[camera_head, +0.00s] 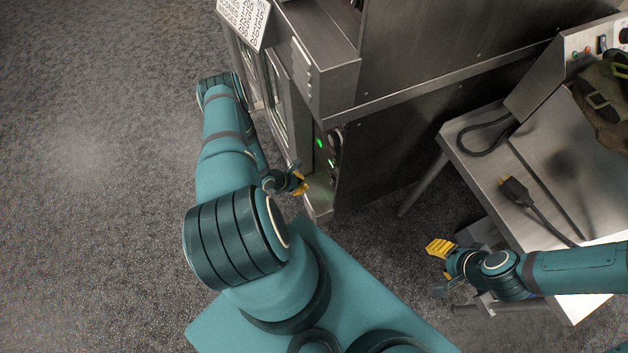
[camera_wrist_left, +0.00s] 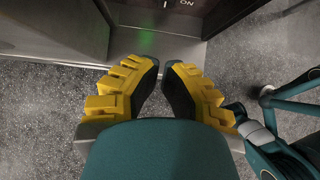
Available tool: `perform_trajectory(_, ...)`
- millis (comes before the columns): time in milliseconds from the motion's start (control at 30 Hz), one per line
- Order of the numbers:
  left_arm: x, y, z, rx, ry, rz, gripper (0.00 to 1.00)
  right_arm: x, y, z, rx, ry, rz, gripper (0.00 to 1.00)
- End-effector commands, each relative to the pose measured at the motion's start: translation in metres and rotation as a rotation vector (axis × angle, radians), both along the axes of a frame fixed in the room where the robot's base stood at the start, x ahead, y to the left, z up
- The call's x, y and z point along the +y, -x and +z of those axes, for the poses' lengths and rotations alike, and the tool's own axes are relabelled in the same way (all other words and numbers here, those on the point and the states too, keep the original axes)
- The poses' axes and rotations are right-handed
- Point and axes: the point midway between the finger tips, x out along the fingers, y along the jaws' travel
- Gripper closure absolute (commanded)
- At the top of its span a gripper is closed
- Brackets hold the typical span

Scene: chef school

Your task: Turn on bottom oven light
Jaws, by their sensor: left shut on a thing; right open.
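The bottom oven's control panel (camera_head: 322,158) is on the narrow front of the steel oven in the head view, with green lights and a dark knob (camera_head: 335,139). My left gripper (camera_head: 301,184) is beside the lower part of this panel. In the left wrist view its yellow-padded fingers (camera_wrist_left: 158,66) converge below a panel edge with an "ON" mark (camera_wrist_left: 186,3) and a green glow. The left gripper is shut on something I cannot make out. Which switch is the light's cannot be read. My right gripper (camera_head: 441,266) is open and empty, away from the oven.
A steel table (camera_head: 477,160) stands at the right, with a black cable and plug (camera_head: 515,192) on it. My right arm reaches over its near edge. A steel upper unit (camera_head: 325,75) overhangs the panel. The speckled floor (camera_head: 90,180) at left is clear.

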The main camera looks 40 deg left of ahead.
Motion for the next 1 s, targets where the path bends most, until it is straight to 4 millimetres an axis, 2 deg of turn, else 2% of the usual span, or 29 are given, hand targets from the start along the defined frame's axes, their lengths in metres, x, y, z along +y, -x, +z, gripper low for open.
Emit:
────────────────────
WHAT YOU SHOULD DO: Repeat the material exactly as it reads, without any of its pictures.

EXPECTED ANSWER:
[camera_head, +0.00s] 
[camera_wrist_left, +0.00s] 
Available tool: `perform_trajectory(_, ...)`
- millis (comes before the columns): time in milliseconds from the motion's start (control at 30 Hz), one per line
- Order of the numbers:
  left_arm: x, y, z, rx, ry, rz, gripper (0.00 to 1.00)
  right_arm: x, y, z, rx, ry, rz, gripper (0.00 to 1.00)
- End-effector commands, each relative to the pose measured at the motion's start: translation in metres and rotation as a rotation vector (axis × angle, radians), both along the axes of a frame fixed in the room where the robot's base stood at the start, x ahead, y to the left, z up
- The call's x, y and z point along the +y, -x and +z of those axes, for the poses' lengths and rotations alike, and the tool's own axes are relabelled in the same way (all other words and numbers here, those on the point and the states too, keep the original axes)
- The poses' axes and rotations are right-handed
- Point and axes: the point midway between the finger tips, x out along the fingers, y along the jaws' travel
- Gripper closure absolute (commanded)
- At the top of its span a gripper is closed
- Brackets hold the typical span

Scene: chef school

Your task: Turn on bottom oven light
Jaws, by their sensor: left shut on a thing; right open.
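The bottom oven's control panel (camera_head: 322,158) is on the narrow front of the steel oven in the head view, with green lights and a dark knob (camera_head: 335,139). My left gripper (camera_head: 301,184) is beside the lower part of this panel. In the left wrist view its yellow-padded fingers (camera_wrist_left: 158,66) converge below a panel edge with an "ON" mark (camera_wrist_left: 186,3) and a green glow. The left gripper is shut on something I cannot make out. Which switch is the light's cannot be read. My right gripper (camera_head: 441,266) is open and empty, away from the oven.
A steel table (camera_head: 477,160) stands at the right, with a black cable and plug (camera_head: 515,192) on it. My right arm reaches over its near edge. A steel upper unit (camera_head: 325,75) overhangs the panel. The speckled floor (camera_head: 90,180) at left is clear.

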The main camera looks 40 deg left of ahead.
Motion for the next 1 s, targets where the path bends most, until it is straight to 4 millimetres an axis, 2 deg of turn, else 2% of the usual span, or 29 are given, hand targets from the start along the defined frame's axes, their lengths in metres, x, y, z along +y, -x, +z, gripper low for open.
Emit:

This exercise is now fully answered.